The summary judgment record demonstrates that on or about February 23, 1996, precipitating Hindman’s demotion, Lewald reviewed the operators’ “L sheets” and [989]*989“make-ready sheets,” and discovered that Hindman had a zero-production11 day on the previous day. Lewald questioned Eubanks about this occurrence and Eubanks responded by sending a memorandum discussing two zero-production days and two “high spoilage” days which Hindman allegedly had in February 1996, and recommending that Hindman be demoted. As the circumstances surrounding the four days at issue are disputed, the court is required to view the facts in the light most favorable to Hindman.

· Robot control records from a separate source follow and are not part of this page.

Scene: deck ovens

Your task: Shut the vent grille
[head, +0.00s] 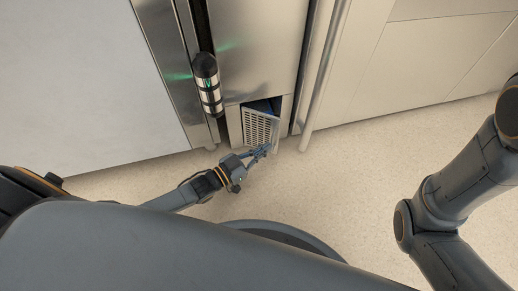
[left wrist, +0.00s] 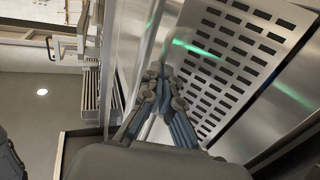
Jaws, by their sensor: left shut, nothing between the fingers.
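The vent grille (head: 261,127) is a slotted metal panel low on the steel front in the head view. It stands partly open, with a dark gap along its top. In the left wrist view the slotted panel (left wrist: 225,65) fills the upper right.
A black and silver cylindrical handle (head: 208,85) stands out left of the grille. A vertical pale bar (head: 323,80) runs down just right of it. White cabinets (head: 430,50) line the right. The speckled floor (head: 320,190) in front is clear.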

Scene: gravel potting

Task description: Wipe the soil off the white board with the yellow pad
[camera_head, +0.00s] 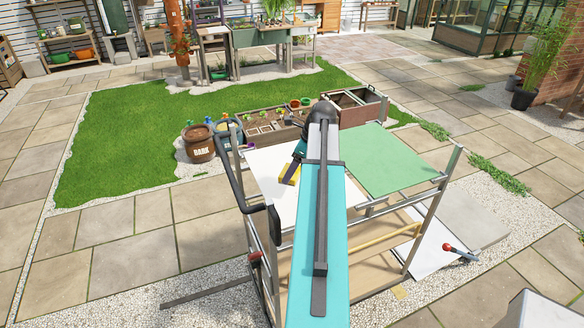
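The white board (262,163) lies flat on the left of the cart top, partly hidden behind my teal arm. No soil can be made out on the part that shows. The yellow pad (290,173) shows as a small yellow patch over the white board, just left of my arm. My gripper (295,165) is at the pad, below my dark wrist. Its fingers are too small and too covered to tell whether they are closed on the pad. I cannot tell whether the pad touches the board.
A green board (378,160) lies right of the white one. The cart's metal posts (449,160) rise at its corners. Behind are a planter box (268,128), a wooden crate (352,106) and a bark pot (199,143). A red-ended lever (459,252) sticks out at right.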

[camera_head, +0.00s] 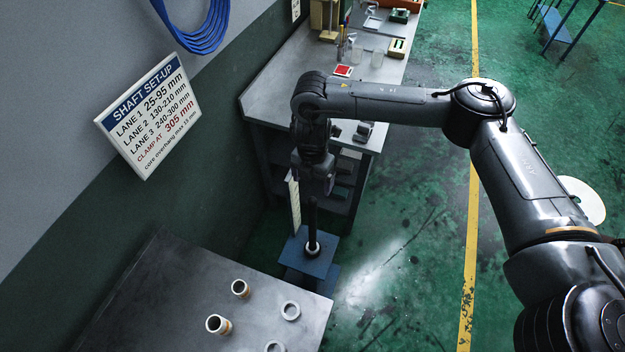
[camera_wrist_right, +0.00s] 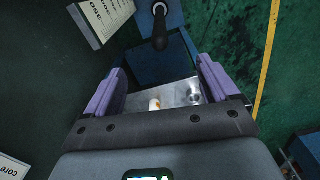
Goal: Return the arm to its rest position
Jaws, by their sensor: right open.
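My right arm (camera_head: 390,101) reaches in from the right in the head view, bent down at the wrist. My right gripper (camera_head: 314,182) hangs near the top of a dark upright shaft (camera_head: 312,222). In the right wrist view my right gripper (camera_wrist_right: 165,88) has its two purple-grey fingers wide apart with nothing held between them. The shaft (camera_wrist_right: 161,28) shows ahead of the fingers, apart from them. It stands on a blue stand (camera_head: 298,260) beside a pale scale strip (camera_head: 295,205). My left gripper is in neither view.
A grey metal table (camera_head: 190,270) at front left holds cores (camera_head: 218,324) and pale rings (camera_head: 290,310). A workbench (camera_head: 280,85) with small items stands behind the arm. A sign (camera_head: 150,115) hangs on the left wall. Green floor (camera_head: 410,250) is open to the right.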

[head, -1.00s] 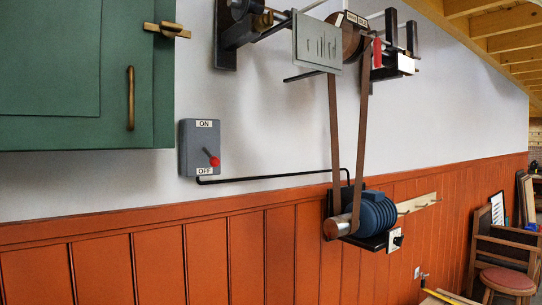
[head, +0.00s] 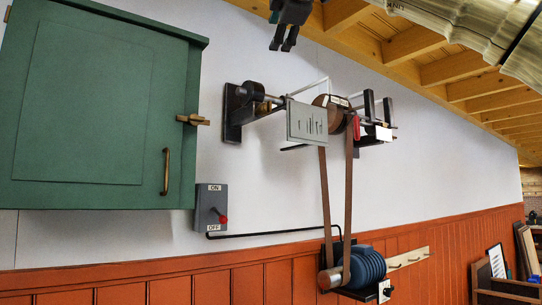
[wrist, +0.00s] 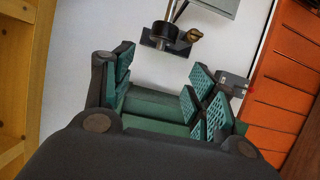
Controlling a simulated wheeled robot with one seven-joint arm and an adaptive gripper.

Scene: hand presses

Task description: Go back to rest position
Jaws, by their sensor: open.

On February 1, 1996, Lewald instructed Hindman to re-work12 the front end crimp unit of a machine. This work took a great deal of time as Hindman had to search for many parts not existing on the machine, and thus Hindman did not have time to produce any forms during his shift. On February 22, 1996, Hindman came on after Dale Carter was half-way finished completing a changeover on a collator machine. Hindman finished the changeover and completed the make-ready for the job. He then ran a check pack13 for the job and submitted it to Eubanks, with approximately four hours left on his shift. Hindman waited for approximately thirty minutes before Eubanks eventually declined approval, and instead instructed Hindman to “re-web the collator.”14 As a result, Hindman spent the rest of his shift doing what he considered to be an “unnecessary partial make-ready on the machine,”15 and again was unable to produce any forms. On February 24, 1996, Hollis Graham (a Trainer) put Hindman on machine number 2, a machine that had already been run during the previous shift, and directed him to complete the run. Hindman did not conduct a “check pack” on this machine prior to beginning production because it is “highly unusual for there to be defects since the prior run was acceptable.”16 Further, Hind-man did not notice defects that occurred on the forms because he was working at the back of the machine. Finally, according to Hindman’s affidavit, “the other spoilage ... was due to circumstances beyond my control. The fact of the matter is that we simply ran out of a part of the form which was necessary for completion.” 17

Based on the memorandum from Eubanks, Lewald recommended to Dale Hixon that Hindman be demoted. Hindman was then demoted, effective March 1,1996.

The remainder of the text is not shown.